Find how many lines contain "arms" and state only that number.

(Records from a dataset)
____

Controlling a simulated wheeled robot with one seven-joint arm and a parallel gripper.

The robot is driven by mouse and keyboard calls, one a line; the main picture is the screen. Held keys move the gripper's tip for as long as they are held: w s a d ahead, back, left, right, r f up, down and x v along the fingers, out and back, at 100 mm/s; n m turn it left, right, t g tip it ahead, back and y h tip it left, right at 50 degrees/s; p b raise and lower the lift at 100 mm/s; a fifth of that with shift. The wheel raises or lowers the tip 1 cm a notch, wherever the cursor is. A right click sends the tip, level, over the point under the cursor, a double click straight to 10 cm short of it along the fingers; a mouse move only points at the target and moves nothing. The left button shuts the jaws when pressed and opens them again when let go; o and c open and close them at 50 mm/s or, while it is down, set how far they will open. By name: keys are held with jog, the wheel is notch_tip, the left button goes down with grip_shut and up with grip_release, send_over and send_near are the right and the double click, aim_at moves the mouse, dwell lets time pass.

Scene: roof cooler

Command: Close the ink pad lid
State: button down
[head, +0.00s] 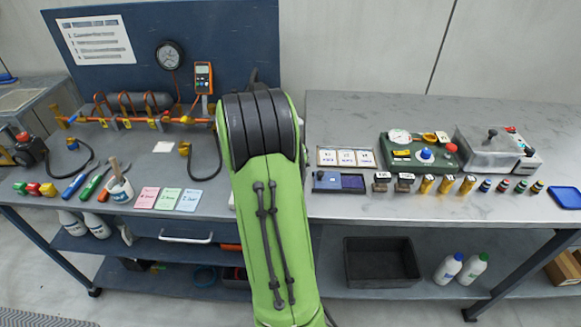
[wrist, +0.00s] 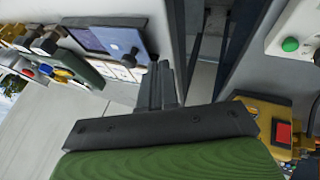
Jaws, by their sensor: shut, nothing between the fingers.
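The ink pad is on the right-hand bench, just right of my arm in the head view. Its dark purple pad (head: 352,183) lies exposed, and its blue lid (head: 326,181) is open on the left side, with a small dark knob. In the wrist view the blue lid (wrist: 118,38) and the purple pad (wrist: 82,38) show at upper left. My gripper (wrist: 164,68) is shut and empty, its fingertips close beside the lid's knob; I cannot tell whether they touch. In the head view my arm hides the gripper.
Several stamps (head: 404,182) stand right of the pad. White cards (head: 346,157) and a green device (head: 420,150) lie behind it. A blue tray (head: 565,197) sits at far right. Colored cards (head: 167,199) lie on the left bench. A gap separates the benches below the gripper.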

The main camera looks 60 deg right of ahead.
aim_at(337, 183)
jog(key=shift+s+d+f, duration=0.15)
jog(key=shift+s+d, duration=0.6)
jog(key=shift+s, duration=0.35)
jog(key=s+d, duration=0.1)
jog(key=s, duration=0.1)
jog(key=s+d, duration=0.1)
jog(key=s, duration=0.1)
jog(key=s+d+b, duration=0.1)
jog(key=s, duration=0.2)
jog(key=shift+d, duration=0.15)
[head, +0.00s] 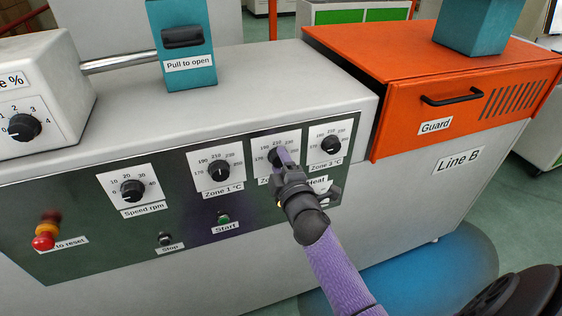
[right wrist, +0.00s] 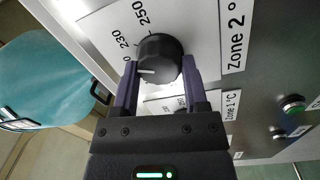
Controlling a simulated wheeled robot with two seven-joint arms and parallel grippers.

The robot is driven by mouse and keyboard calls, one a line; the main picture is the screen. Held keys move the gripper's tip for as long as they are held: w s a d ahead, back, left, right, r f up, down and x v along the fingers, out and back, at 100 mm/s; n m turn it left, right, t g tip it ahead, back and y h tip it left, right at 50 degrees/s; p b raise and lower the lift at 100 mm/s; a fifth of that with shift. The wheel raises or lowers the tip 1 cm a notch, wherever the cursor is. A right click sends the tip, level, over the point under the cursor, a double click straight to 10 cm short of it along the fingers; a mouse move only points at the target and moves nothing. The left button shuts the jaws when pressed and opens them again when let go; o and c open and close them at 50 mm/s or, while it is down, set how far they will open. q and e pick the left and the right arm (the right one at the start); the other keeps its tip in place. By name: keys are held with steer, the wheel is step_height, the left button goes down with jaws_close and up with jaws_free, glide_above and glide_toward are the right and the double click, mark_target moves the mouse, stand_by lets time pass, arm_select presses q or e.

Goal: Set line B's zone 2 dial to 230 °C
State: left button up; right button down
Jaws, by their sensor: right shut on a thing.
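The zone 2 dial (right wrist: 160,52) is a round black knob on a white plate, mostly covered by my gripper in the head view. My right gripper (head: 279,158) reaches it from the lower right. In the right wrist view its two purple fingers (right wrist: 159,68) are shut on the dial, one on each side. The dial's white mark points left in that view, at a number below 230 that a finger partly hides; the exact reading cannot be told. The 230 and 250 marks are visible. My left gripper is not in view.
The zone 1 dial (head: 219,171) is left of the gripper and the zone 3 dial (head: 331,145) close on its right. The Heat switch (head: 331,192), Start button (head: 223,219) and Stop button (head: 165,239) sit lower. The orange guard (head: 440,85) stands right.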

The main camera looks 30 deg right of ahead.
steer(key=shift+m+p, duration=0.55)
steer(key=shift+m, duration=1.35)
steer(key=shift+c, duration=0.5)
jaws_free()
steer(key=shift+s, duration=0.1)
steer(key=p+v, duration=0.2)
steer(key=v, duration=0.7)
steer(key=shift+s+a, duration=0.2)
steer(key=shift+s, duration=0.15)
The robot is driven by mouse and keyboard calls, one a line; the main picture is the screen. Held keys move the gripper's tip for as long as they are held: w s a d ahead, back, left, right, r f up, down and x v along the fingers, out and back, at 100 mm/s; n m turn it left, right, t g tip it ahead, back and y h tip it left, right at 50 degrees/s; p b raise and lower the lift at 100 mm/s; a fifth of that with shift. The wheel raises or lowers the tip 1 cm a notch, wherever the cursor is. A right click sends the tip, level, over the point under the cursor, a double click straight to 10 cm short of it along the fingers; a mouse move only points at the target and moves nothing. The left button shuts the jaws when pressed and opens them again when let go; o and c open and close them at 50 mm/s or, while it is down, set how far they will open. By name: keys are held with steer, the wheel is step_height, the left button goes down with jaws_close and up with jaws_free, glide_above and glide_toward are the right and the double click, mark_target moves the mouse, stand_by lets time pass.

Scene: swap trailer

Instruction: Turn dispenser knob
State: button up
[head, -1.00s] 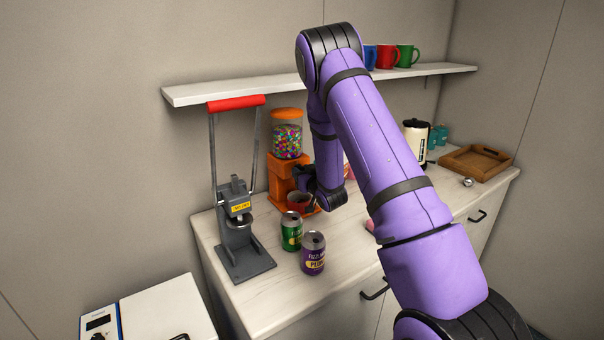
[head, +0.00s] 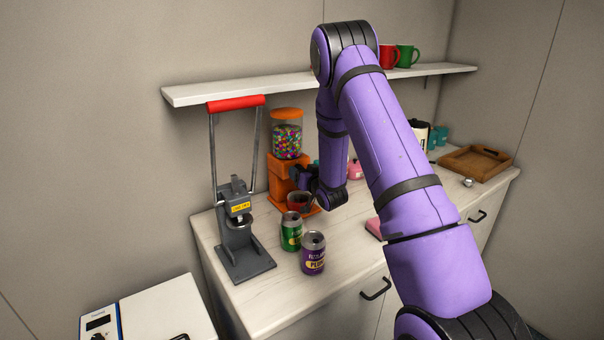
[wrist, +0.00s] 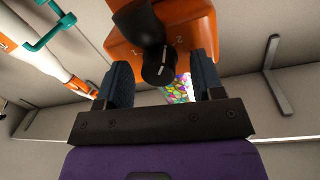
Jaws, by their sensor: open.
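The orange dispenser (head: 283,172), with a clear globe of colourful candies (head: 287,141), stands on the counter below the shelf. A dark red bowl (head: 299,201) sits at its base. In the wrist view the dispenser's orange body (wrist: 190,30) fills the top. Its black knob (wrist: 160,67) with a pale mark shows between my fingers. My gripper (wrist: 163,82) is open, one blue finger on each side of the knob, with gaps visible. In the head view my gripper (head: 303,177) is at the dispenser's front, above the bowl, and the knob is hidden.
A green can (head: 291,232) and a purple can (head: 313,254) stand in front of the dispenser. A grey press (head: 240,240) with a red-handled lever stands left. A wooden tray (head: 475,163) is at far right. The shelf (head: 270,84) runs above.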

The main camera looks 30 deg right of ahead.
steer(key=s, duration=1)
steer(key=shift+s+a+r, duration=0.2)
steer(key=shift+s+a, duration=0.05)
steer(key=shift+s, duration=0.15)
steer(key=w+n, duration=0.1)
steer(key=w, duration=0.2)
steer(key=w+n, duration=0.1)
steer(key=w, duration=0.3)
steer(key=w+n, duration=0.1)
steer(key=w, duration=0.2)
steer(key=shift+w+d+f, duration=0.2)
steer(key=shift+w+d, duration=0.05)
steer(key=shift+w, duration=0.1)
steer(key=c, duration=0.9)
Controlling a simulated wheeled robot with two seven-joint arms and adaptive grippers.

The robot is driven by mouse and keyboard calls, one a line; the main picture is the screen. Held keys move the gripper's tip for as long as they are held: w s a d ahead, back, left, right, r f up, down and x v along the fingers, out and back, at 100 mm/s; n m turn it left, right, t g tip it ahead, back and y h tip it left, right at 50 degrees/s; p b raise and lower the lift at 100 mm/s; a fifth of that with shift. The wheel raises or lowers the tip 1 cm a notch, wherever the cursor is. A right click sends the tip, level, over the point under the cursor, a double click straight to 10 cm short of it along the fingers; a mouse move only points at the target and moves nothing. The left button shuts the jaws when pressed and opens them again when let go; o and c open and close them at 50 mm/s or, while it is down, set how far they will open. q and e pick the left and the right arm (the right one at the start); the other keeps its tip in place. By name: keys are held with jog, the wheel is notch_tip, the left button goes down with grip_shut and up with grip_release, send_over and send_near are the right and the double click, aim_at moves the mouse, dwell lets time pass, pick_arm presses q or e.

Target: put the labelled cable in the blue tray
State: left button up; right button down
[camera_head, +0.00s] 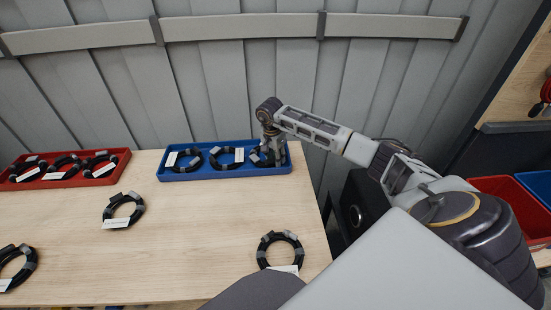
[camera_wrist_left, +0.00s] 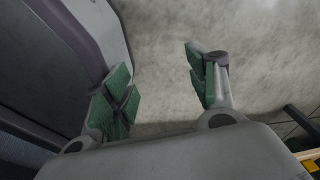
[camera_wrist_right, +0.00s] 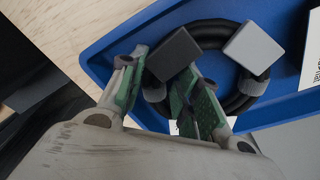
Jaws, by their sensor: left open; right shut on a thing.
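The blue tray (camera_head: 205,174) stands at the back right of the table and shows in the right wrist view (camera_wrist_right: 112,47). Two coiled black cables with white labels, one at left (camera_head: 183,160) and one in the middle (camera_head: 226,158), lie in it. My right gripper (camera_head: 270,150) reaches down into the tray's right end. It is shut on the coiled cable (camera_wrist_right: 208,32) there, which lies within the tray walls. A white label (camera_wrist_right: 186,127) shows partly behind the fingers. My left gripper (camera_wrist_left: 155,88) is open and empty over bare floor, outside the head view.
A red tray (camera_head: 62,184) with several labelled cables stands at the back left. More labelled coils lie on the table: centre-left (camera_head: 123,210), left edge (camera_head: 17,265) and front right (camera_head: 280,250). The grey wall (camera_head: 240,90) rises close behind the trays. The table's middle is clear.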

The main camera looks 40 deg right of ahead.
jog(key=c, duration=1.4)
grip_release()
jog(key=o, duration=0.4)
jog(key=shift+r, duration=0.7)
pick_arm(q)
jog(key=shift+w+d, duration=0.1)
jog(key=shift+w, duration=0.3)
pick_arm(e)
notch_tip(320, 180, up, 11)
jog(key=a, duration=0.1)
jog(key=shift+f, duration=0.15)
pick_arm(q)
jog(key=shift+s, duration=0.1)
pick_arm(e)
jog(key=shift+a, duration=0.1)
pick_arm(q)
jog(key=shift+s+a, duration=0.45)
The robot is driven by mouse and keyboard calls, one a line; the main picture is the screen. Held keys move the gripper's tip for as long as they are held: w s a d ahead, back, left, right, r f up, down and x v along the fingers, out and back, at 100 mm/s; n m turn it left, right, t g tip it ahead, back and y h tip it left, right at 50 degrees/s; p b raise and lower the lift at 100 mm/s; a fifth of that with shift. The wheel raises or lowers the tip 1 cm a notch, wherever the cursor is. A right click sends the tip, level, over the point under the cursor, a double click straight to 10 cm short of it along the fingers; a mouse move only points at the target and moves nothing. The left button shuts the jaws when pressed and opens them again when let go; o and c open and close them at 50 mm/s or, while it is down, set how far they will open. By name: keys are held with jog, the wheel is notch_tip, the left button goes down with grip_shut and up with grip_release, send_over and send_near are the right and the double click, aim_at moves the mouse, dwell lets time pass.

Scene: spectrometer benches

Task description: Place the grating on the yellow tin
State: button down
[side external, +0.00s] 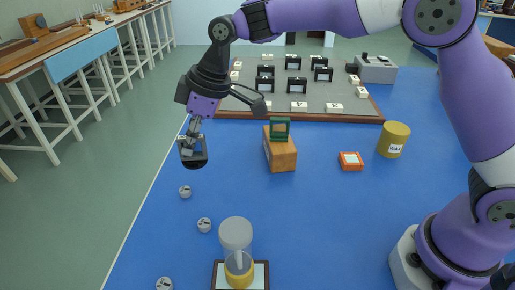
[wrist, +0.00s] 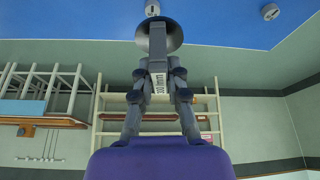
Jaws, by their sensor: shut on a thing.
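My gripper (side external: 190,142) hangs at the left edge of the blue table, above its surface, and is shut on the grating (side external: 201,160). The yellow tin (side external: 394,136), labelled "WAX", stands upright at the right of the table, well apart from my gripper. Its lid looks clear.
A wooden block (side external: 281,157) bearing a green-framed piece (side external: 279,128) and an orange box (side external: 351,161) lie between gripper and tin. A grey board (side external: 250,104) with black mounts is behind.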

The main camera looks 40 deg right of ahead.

____

Written answer: 2